Selain itu NOAA juga menggunakan model numerik gabungan antara atmosfir dan laut untuk meramal kemungkinan akan terjadinya El Nino tahun ini. Tahun-tahun El Nino yang selama ini dikenal adalah 1953, 1957-1958, 1965, 1972-1973, 1976-1977, 1982-1983, 1986-1987, 1992-1993. Kondisi kebalikan dari El Nino disebut La Nina. Berarti kalau pada saat El Nino di suatu daerah terjadi kemarau panjang, maka kebalikannya, di daerah itu akan terjadi banjir besar pada waktu La Nina.

Kemarau panjang

Biasanya pada bulan Oktober sampai dengan bulan April, kita mengalami musim hujan. Akan tetapi kalau ramalan para ahli dari NOAA dan NASA benar bahwa tahun ini adalah tahun El Nino, maka kita akan mengalami kemarau yang cukup panjang. Hal ini tentu akan membawa dampak yang cukup besar buat kita, terutama para petani yang bergantung pada curah hujan.
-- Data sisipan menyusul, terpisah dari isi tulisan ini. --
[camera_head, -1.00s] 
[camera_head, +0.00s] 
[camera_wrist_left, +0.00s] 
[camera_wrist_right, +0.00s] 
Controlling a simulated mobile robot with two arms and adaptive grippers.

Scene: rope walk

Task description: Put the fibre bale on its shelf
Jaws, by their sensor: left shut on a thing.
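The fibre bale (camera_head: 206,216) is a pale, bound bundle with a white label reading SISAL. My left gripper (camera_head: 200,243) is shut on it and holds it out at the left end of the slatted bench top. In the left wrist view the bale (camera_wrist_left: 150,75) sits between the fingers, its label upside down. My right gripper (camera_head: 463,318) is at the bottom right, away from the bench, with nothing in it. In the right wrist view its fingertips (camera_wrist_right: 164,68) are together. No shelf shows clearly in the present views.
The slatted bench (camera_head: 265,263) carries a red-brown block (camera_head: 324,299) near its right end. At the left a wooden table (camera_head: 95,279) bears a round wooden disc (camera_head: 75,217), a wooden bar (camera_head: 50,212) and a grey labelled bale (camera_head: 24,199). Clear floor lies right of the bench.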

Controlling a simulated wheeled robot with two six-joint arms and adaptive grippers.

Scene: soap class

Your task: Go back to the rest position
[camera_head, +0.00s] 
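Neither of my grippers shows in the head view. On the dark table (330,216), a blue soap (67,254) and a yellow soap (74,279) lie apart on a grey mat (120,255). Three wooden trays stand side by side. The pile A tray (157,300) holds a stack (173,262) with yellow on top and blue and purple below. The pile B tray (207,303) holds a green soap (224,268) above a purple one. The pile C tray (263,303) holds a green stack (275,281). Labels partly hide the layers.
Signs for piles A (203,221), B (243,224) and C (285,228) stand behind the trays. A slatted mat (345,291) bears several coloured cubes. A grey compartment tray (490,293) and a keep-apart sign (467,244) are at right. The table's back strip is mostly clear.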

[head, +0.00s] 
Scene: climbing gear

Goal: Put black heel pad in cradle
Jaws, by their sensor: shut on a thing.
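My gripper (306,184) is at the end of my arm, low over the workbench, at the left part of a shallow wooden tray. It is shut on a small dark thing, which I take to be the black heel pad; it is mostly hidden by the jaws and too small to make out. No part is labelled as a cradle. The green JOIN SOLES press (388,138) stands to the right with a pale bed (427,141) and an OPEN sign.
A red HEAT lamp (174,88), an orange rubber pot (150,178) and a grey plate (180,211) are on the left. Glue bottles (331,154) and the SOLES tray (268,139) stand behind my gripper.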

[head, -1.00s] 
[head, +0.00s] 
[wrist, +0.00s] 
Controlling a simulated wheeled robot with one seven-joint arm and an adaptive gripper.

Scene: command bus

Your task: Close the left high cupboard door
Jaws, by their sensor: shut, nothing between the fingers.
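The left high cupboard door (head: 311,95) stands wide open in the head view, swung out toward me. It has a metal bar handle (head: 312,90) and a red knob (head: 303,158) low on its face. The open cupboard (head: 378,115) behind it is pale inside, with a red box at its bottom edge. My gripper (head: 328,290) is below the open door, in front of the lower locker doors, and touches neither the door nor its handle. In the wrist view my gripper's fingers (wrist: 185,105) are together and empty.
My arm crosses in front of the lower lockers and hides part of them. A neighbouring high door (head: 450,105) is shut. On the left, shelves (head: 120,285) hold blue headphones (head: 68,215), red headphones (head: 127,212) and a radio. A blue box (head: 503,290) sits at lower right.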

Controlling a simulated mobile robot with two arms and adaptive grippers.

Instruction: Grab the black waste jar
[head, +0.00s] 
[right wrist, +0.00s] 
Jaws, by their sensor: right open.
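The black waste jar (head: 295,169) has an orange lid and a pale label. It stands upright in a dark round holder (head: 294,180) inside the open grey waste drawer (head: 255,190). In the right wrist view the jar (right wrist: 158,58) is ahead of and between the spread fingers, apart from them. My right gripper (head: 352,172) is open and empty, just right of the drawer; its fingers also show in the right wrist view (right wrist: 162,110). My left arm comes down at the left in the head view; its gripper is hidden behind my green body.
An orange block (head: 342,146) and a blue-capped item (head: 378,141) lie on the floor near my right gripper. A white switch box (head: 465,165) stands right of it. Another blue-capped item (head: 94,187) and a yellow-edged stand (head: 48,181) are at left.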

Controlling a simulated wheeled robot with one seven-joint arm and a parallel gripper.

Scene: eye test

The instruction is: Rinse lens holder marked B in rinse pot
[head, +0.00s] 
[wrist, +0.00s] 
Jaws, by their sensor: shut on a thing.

Karena El Nino juga mempengaruhi sistem cuaca dan sirkulasi air laut, maka kemungkinan besar daerah-daerah upwelling yang biasanya kaya akan ikan akan bergeser lokasinya. Oleh karena itu para nelayan juga akan terkena akibat kejadian ini. Selain itu, dengan terjadinya kemarau panjang juga akan mengakibatkan riskannya kejadian kebakaran hutan. Ada baiknya, kita semua memang mengantisipasi gejala alam tersebut dengan melakukan persiapan dini.

(* Dwi Susanto, peneliti di PKA-BPPT Jakarta).